"Street Critique"-Pat O'Hare, Chief Market Analyst at briefing.com
Wednesday, May 20, 2009DARREN GERSH: Tonight's "Street Critique" guest has been bargain hunting in the supermarket aisle. He's Pat O'Hare, chief market analyst at briefing.com. Welcome back to NBR Patrick.
PATRICK O'HARE, CHIEF MARKET ANALYST, BRIEFING.COM: Thanks for having me on the program again.
GERSH: All right, so explain this. I understand you're finding some comfort in jam and jelly. What's that about?
O'HARE: Sure. Well the market has had a great run obviously since early March and some stocks have not quite participated as fully and JM Smucker, the stock symbol SJM, is one of them and partly because it fits into a defensive orientation, consumer staples group. But we think right now that because it's been flying under the radar, that's a real nice investment opportunity for the long term investor, trades at about a 40 percent discount to its 10-year historical P/E multiple. And also the company recently increased its dividend by 9 percent which is in contrast to a lot of companies that have been cutting their dividends lately.
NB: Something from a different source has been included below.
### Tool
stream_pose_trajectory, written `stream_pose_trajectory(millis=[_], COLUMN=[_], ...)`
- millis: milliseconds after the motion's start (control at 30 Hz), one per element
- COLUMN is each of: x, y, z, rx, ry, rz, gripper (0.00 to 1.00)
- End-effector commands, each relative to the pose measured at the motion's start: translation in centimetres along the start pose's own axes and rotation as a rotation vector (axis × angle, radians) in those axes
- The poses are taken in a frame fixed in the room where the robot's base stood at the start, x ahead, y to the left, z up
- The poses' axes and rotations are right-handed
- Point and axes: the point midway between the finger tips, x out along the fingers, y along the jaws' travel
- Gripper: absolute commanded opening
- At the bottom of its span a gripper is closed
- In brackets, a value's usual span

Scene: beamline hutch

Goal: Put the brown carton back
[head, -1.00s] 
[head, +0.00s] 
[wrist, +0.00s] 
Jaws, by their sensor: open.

GERSH: Now, do you own this stock. Do you have some disclosure here?
O'HARE: No, I don't own it right now.
GERSH: Explain who should own it and for how long. Is this for somebody like a kid whose got 20, 30 years to own it or for someone who is retired?
O'HARE: I think either could fit that bill. It's really for someone when you think about risk tolerance someone who is a little bit lower risk tolerance and is more conservative in their investment orientation. But, you know, it also derived 75 percent of its sales from products that are number one in their respective categories. It's time tested. It's been around since 1897 and so I think it's just really in a good spot right now.
GERSH: What's it say about the consumers and where the economy is, if you're basically picking a stock where the big splurge is going to be fancy jam?
O'HARE: Well it kind of fits with our premise that the market's getting a little bit carried away now with the recovery train idea because part of that recovery train has been predicated on the belief that the consumer's going to come back in robust fashion and we just don't think that's going to be the case. The consumer is facing rising unemployment still, decelerating income growth, depressed asset prices and high debt burdens that they're still trying to service in a difficult environment.
GERSH: That makes me wonder, banks have been getting a lot of attention lately. So it sounds like you don't think that this bank rally is for real.
O'HARE: Well you know when you're coming back from the worst case scenario, the bank rally is for real. It's been nice to see but again we think we're now getting to the point we're getting carried away here so we wouldn't look for a full extension or a meaningful (INAUDIBLE) on those bank stocks in the near term.
GERSH: That's great, Pat. Thank you very much for being with us. Pat O'Hare, chief market analyst at briefing.com.